Records shown:

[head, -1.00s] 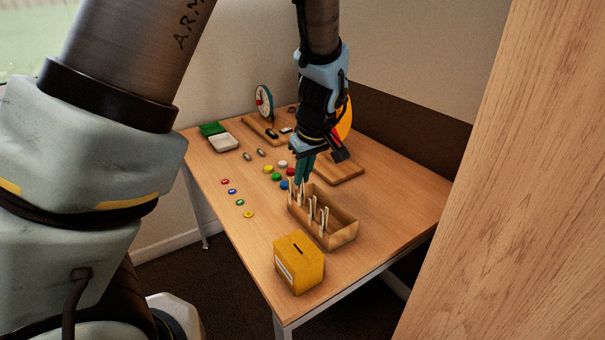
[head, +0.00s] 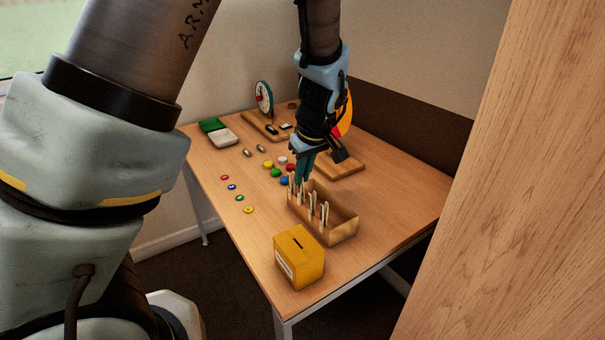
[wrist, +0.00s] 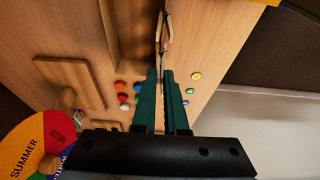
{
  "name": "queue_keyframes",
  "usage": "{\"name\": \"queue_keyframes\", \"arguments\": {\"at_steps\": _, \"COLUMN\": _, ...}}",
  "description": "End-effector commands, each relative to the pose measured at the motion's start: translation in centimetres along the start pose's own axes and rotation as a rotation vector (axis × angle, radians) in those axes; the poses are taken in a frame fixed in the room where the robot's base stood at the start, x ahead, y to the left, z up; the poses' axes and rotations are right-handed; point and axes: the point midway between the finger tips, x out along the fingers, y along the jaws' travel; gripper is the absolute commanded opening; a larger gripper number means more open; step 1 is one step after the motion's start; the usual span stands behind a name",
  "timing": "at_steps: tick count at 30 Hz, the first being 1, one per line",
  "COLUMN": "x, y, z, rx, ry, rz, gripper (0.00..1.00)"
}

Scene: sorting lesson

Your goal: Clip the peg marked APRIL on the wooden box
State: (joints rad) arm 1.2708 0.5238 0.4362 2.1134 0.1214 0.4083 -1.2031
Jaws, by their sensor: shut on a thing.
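The wooden box (head: 343,236) is an open tray near the table's front right. It shows in part at the top of the wrist view (wrist: 137,38). Several pale clothes pegs (head: 312,206) stand along its left wall. My gripper (head: 303,178) is at the box's far left end, pointing down. In the wrist view its two green fingers (wrist: 162,80) are closed together on a thin peg (wrist: 163,32), seen edge-on beside the box wall. I cannot tell whether this peg touches the wall. No lettering on any peg is readable, so the APRIL mark cannot be told.
A yellow slotted box (head: 300,258) stands in front of the wooden box. Coloured counters (head: 276,172) lie close to my gripper's left, and small rings (head: 239,198) farther left. A wooden board (head: 340,166) and a season disc (wrist: 38,145) are behind. The left front table area is clear.

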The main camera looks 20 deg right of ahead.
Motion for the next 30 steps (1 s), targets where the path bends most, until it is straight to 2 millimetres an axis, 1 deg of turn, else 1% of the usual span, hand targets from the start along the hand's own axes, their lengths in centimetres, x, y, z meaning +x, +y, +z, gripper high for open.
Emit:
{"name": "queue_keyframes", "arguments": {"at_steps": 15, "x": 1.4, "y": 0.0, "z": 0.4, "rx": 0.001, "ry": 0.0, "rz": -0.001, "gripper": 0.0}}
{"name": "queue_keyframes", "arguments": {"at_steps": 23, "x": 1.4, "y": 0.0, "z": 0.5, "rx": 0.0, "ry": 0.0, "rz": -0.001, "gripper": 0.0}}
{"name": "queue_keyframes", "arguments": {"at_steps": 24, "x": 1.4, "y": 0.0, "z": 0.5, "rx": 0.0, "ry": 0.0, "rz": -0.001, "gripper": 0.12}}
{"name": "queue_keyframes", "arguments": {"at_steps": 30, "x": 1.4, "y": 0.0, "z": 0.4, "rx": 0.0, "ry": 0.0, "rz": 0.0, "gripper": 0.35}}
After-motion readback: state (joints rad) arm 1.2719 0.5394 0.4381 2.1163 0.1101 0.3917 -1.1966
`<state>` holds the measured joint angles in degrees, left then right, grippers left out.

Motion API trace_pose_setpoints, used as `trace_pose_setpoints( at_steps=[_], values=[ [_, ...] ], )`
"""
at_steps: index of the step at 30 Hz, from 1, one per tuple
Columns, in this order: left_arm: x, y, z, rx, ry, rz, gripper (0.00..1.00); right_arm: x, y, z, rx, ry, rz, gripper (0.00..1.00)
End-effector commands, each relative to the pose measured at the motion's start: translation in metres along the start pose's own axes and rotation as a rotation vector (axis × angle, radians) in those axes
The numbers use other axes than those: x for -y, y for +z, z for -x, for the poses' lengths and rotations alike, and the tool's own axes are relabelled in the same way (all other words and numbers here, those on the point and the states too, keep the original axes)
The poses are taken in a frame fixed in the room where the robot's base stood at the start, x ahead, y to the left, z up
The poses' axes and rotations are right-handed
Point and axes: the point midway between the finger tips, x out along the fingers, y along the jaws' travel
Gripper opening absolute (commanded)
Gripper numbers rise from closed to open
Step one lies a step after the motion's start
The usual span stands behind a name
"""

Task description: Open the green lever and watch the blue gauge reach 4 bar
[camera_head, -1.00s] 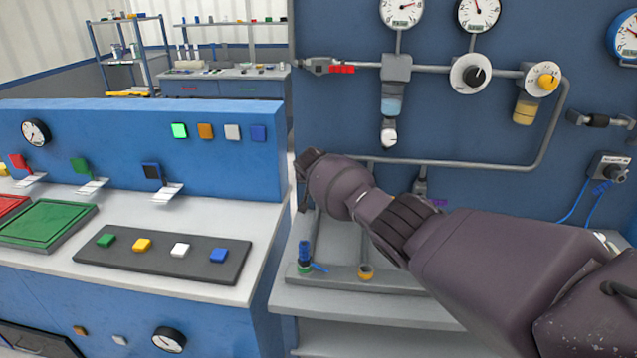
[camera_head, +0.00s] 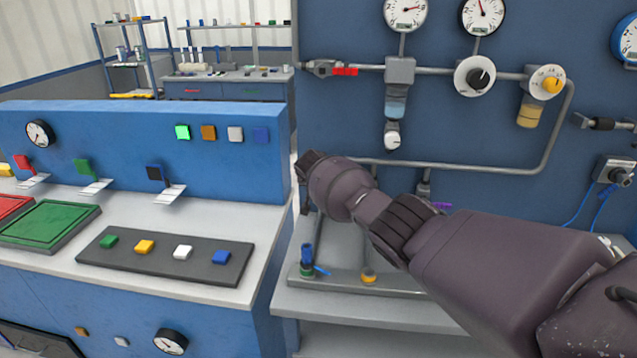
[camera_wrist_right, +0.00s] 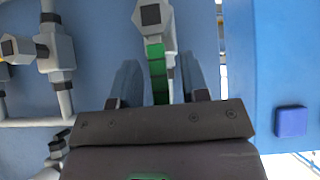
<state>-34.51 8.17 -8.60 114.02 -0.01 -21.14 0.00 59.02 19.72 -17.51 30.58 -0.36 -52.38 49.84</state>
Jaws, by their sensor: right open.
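The green lever (camera_wrist_right: 157,72) shows in the right wrist view, hanging from a grey pipe fitting. My right gripper (camera_wrist_right: 162,82) is open, with one finger on each side of the lever in the picture. Gaps show between fingers and lever; I cannot tell how deep the lever sits between them. In the head view my right arm reaches in from the right, and the green lever and the fingers cannot be made out. A gauge with a blue rim (camera_head: 627,38) is cut off at the right edge; its reading cannot be told. My left gripper is not in view.
A red lever (camera_head: 345,71), two white gauges (camera_head: 405,12) and dials sit on the blue pipe wall. A console (camera_head: 110,130) with coloured buttons and levers stands at the left. Pipes (camera_wrist_right: 58,60) run left of my gripper in the wrist view.

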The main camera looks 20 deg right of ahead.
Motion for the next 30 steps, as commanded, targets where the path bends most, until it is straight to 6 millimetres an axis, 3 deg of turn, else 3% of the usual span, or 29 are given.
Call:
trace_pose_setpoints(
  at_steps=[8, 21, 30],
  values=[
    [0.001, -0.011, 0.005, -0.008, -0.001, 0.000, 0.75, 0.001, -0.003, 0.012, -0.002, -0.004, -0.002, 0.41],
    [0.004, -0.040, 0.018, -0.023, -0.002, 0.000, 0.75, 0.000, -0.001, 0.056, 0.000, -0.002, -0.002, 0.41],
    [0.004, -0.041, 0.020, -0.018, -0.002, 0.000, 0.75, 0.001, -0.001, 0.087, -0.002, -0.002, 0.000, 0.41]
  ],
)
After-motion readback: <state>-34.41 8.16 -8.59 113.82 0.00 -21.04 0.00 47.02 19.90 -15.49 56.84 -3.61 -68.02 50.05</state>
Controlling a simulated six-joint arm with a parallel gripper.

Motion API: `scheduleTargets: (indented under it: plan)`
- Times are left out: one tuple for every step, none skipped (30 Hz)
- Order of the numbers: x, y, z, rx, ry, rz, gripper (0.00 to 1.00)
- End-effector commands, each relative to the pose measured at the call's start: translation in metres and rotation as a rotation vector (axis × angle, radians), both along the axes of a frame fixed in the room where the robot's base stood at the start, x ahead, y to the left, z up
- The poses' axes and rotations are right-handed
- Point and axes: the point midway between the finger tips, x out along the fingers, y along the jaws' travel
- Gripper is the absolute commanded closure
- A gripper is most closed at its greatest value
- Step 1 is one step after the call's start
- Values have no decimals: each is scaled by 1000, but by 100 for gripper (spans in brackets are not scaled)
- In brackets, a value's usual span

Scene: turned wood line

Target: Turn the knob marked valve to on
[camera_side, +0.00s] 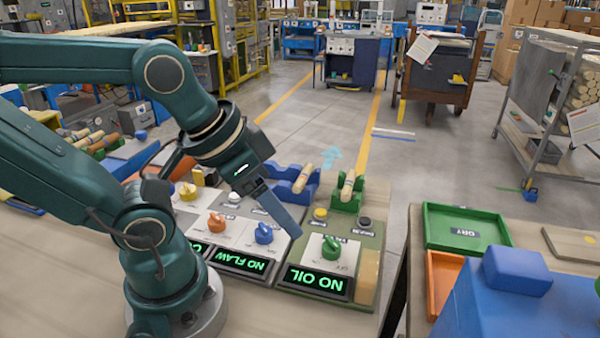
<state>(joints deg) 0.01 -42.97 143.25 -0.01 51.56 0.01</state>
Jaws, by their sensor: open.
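A green knob (331,248) stands on a white plate on the green panel (366,232), above a lit display (316,280) reading "NO OIL". A blue knob (263,234) and an orange knob (216,222) stand on the panel to its left, above a display (240,262) reading "NO FLAW". The knob labels are too small to read, so I cannot tell which is marked valve or its setting. My gripper (297,232) is open and empty, pointing down to the right between the blue and green knobs. Its fingers overlap in this view; it appears apart from both knobs.
A yellow button (320,213) and a black button (365,221) sit behind the green knob. Wooden pieces rest in blue (292,182) and green (347,197) holders behind the panels. A green tray (432,239), an orange tray (438,282) and a blue block (516,270) occupy the right table.

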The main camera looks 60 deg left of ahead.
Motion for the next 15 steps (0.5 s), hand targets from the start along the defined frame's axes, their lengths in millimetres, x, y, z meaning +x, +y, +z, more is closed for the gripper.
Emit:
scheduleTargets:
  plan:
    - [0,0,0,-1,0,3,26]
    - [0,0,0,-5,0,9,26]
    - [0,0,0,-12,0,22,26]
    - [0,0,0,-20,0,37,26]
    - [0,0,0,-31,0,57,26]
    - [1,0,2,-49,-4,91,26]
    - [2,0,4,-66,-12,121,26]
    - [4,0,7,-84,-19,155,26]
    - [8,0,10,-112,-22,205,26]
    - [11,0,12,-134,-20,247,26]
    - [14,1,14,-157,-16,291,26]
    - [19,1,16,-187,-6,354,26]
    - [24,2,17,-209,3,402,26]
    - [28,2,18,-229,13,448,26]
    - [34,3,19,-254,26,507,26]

Exercise details: Transcribe the records above exactly, but only from the line that contains "The main camera looks 60 deg left of ahead." through their final line, inclusive.

Exercise response:
The main camera looks 60 deg left of ahead.
Motion for the next 15 steps (0.5 s), hand targets from the start along the defined frame's axes, their lengths in millimetres, x, y, z meaning +x, +y, +z, more is closed for the gripper.
Emit:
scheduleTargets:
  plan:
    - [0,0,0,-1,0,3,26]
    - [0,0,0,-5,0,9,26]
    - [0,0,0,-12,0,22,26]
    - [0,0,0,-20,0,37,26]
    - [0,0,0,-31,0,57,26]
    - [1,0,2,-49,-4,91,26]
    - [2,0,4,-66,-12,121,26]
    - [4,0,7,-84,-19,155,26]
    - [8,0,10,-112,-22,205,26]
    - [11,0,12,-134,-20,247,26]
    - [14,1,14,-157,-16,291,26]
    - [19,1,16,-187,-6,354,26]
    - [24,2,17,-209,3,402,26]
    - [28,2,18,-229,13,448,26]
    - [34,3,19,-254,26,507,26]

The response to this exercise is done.